> **What needs to be done**
Images must not appear in your copy; reproduce every other part of the records exactly.

> **Provided entries**

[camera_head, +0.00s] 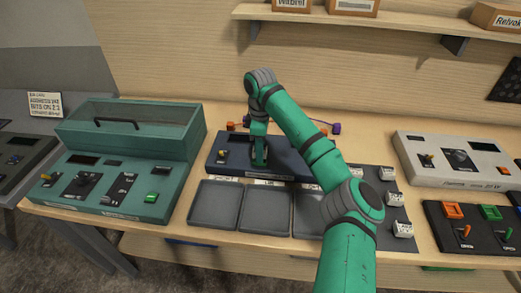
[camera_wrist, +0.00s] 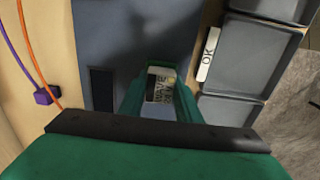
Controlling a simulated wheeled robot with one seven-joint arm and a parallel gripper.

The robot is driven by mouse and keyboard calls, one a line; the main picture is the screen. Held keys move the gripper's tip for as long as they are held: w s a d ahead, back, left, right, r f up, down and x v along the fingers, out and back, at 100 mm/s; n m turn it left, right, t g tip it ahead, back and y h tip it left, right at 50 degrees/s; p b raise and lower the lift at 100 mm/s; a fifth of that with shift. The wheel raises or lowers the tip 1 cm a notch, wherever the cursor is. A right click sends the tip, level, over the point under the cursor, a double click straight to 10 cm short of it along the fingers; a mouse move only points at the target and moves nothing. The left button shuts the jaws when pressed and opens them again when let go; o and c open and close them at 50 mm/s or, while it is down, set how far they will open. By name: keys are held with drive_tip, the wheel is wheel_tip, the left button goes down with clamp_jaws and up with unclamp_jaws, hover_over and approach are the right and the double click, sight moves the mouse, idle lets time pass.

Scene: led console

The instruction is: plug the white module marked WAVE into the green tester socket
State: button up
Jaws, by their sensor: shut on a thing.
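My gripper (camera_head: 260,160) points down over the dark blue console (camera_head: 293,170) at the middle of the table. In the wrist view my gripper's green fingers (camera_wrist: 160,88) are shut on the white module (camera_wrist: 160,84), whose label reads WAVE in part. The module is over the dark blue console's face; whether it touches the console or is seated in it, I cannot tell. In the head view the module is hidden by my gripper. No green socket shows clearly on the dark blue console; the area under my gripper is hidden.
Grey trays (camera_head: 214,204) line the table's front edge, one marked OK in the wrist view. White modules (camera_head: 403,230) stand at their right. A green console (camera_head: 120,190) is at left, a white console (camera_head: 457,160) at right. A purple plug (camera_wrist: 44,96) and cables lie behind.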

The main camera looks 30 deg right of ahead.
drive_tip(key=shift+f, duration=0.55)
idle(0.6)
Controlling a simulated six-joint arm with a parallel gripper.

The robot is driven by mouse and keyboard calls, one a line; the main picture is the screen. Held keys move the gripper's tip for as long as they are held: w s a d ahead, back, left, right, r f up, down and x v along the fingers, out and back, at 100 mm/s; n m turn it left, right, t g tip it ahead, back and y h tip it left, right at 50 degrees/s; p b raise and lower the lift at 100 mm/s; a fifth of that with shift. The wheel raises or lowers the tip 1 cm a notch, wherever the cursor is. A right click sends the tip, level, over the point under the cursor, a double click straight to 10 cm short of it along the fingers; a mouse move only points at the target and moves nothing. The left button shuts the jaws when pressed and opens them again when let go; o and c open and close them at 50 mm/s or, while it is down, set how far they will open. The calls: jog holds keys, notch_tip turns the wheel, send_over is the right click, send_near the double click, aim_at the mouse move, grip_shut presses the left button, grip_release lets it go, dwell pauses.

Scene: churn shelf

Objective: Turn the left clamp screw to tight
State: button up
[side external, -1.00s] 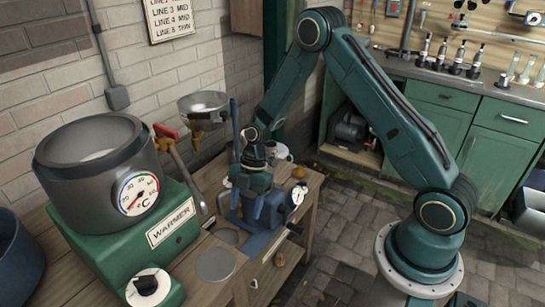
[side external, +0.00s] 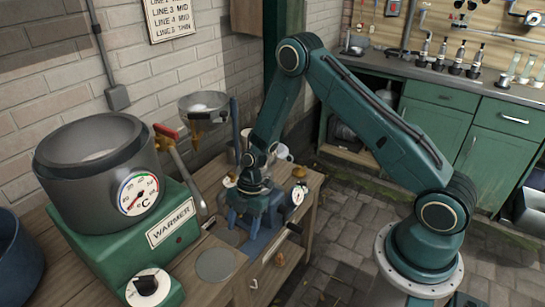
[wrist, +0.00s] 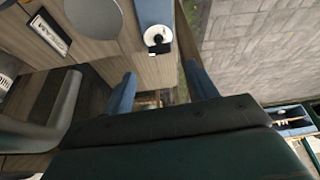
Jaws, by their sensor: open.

> **Response to this task**
[camera_head, +0.00s] 
[camera_wrist, +0.00s] 
Controlling a simulated wheeled robot with one seven-joint arm and a parallel gripper.

The robot is driven by mouse and keyboard calls, one a line; the main picture is the screen. Held keys move the gripper's tip for as long as they are held: w s a d ahead, back, left, right, r f up, down and x v along the fingers, out and back, at 100 mm/s; n m turn it left, right, t g tip it ahead, back and y h tip it left, right at 50 degrees/s; p b raise and lower the lift at 100 mm/s; a fifth of that with shift. The wheel raises or lowers the tip 1 cm a notch, wherever the cursor is. A right click sends the tip, level, over the point under the cursor, a double click straight to 10 cm short of it along the fingers; a mouse move only points at the target and moves nothing. The left button shuts the jaws when pressed and opens them again when let go; o and c open and close them at 50 mm/s or, while it is down, set how far they will open. By name: keys are held with drive_tip, the wheel is wheel_tip, the left button goes down with clamp_jaws and up with unclamp_jaws, hover_over and approach are the right and the double click, sight moves the mouse, idle lets time pass.

Scene: led console

The instruction is: plug the white module marked WAVE into the green tester socket
State: button up
Jaws, by their sensor: shut on a thing.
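My gripper (camera_head: 260,160) points down over the dark blue console (camera_head: 293,170) at the middle of the table. In the wrist view my gripper's green fingers (camera_wrist: 160,88) are shut on the white module (camera_wrist: 160,84), whose label reads WAVE in part. The module is over the dark blue console's face; whether it touches the console or is seated in it, I cannot tell. In the head view the module is hidden by my gripper. No green socket shows clearly on the dark blue console; the area under my gripper is hidden.
Grey trays (camera_head: 214,204) line the table's front edge, one marked OK in the wrist view. White modules (camera_head: 403,230) stand at their right. A green console (camera_head: 120,190) is at left, a white console (camera_head: 457,160) at right. A purple plug (camera_wrist: 44,96) and cables lie behind.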

The main camera looks 30 deg right of ahead.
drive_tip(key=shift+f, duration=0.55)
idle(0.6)
Controlling a simulated six-joint arm with a parallel gripper.

The robot is driven by mouse and keyboard calls, one a line; the main picture is the screen. Held keys move the gripper's tip for as long as they are held: w s a d ahead, back, left, right, r f up, down and x v along the fingers, out and back, at 100 mm/s; n m turn it left, right, t g tip it ahead, back and y h tip it left, right at 50 degrees/s; p b raise and lower the lift at 100 mm/s; a fifth of that with shift. The wheel raises or lowers the tip 1 cm a notch, wherever the cursor is. A right click sends the tip, level, over the point under the cursor, a double click straight to 10 cm short of it along the fingers; a mouse move only points at the target and moves nothing. The left button shuts the jaws when pressed and opens them again when let go; o and c open and close them at 50 mm/s or, while it is down, set how far they will open. The calls: jog holds keys, notch_tip turns the wheel, send_over is the right click, send_near the double click, aim_at the mouse move, grip_shut presses the left button, grip_release lets it go, dwell pauses.

Scene: churn shelf

Objective: Turn the left clamp screw to tight
State: button up
[side external, -1.00s] 
[side external, +0.00s] 
[wrist, +0.00s] 
Jaws, by their sensor: open.

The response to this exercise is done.